BEIJING • The Chinese authorities are exploring new ways of imposing controls on the Internet, state-run media cited experts as saying, after reports said state- owned enterprises (SOEs) may be encouraged to take stakes in video streaming websites.
New regulations being considered by China's censorship authority would allow a select list of SOEs to buy "special management stakes" of up to 10 per cent in the country's popular video streaming websites, giving them the right to oversee production and decision-making, respected business magazine Caixin reported.
The Chinese-language report was later removed from Caixin's own website, although the text was widely reposted elsewhere.
Video sites such as Youku Tudou, acquired last year by tech giant Alibaba for an estimated US$4.8 billion (S$6.6 billion), and Baidu's iQiyi.com could be affected, with greater scrutiny over content and potential modifications to in-house productions.
The move shows that the government hopes to tighten its grip on websites - mostly privately run - over which they have had "little influence" in the past, the state-run Global Times newspaper yesterday cited Mr Xiang Ligang, CEO of telecommunication industry portal cctime.com, as saying.
"The government cannot punish (the websites) on a daily basis or shut down (a website) at will as it would trigger a backlash," he explained.
The paper cited communications law professor Zhu Wei as saying that the new mechanism would be a preventive measure capable of blocking objectionable content before it was even released, unlike current regulations which punish perpetrators only after the fact.
The initial list of SOEs to take part in the venture include state broadcasters China National Radio and China Radio International, among others, the Global Times added.
Officials from the State Administration of Press, Publication, Radio, Film and Television (SAPPRFT) met video-website executives last week to discuss the plan, and suggested non-binding agreements between them and the SOEs as soon as June 10, Bloomberg News reported.

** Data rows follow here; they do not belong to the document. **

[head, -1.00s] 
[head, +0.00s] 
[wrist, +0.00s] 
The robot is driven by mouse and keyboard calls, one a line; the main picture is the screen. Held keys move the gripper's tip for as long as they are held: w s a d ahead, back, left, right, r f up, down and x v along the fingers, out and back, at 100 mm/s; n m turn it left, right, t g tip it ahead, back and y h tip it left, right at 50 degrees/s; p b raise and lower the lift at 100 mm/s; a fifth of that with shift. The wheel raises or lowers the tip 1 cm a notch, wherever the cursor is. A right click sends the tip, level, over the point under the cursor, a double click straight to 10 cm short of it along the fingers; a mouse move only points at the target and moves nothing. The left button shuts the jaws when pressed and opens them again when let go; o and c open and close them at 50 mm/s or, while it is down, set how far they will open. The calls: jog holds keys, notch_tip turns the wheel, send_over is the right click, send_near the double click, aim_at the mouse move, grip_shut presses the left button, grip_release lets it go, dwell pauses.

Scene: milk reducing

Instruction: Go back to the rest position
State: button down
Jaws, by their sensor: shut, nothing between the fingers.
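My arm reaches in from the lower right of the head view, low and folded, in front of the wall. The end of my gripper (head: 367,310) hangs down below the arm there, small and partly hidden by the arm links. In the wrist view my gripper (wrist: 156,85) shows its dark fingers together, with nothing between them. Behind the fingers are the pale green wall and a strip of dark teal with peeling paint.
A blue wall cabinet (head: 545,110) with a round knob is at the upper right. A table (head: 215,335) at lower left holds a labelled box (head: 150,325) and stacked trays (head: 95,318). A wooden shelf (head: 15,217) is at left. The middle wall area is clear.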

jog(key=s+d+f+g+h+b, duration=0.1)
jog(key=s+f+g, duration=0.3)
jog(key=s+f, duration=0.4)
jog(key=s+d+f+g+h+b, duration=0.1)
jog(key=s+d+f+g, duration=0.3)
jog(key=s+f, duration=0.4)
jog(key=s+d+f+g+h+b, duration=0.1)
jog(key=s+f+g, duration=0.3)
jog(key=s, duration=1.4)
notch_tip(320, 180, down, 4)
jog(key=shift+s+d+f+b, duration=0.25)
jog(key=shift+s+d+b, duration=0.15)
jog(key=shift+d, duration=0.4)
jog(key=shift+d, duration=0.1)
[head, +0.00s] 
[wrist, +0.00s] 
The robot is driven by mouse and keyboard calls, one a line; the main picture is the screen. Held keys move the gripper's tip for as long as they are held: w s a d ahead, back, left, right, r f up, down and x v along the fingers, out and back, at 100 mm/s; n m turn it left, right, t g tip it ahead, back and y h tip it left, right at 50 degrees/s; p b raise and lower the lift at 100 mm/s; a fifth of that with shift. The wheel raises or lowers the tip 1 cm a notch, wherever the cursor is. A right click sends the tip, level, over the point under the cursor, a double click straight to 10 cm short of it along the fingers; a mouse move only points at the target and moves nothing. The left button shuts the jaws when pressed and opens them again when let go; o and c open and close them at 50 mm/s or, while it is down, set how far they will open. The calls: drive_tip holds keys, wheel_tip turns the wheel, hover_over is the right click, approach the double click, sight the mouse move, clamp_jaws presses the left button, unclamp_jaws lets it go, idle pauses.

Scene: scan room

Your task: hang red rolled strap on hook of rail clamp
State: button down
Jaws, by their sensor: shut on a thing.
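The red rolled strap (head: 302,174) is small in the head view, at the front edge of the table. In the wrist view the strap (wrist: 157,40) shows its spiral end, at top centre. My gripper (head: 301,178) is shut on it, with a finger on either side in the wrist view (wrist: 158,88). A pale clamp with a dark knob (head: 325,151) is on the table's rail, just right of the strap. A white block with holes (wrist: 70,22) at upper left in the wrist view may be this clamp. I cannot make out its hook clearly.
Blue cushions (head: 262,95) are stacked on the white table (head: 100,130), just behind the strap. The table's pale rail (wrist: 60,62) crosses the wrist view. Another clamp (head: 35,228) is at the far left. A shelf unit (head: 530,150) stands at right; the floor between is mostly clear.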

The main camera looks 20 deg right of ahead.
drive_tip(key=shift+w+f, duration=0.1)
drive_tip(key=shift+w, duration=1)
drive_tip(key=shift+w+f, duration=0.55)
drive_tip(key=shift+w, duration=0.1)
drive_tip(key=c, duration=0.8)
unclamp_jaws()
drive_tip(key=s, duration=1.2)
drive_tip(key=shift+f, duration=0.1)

Some websites present at the meeting objected to the plan, but it remained unclear what the consequences of non-participation might be, it added.
"The SAPPRFT is currently consulting various parties, trying to learn if each party is interested in joining the plan, the percentage of shares involved, how to evaluate such equity stakes and other details. There is no final plan yet," the Caixin report quoted a source as saying.
The Chinese government recently banned the portrayal of "seductive" consumption of bananas on live-streaming websites as part of its efforts to clamp down on "inappropriate and erotic" online content, the Global Times reported.
China restricts access to foreign websites, including Google, Facebook and Twitter, with a vast control network dubbed the Great Firewall of China, and under President Xi Jinping it has tightened its grip on broadcast, print and online media.
Content deemed politically sensitive, violent or morally "unhealthy" is regularly blocked.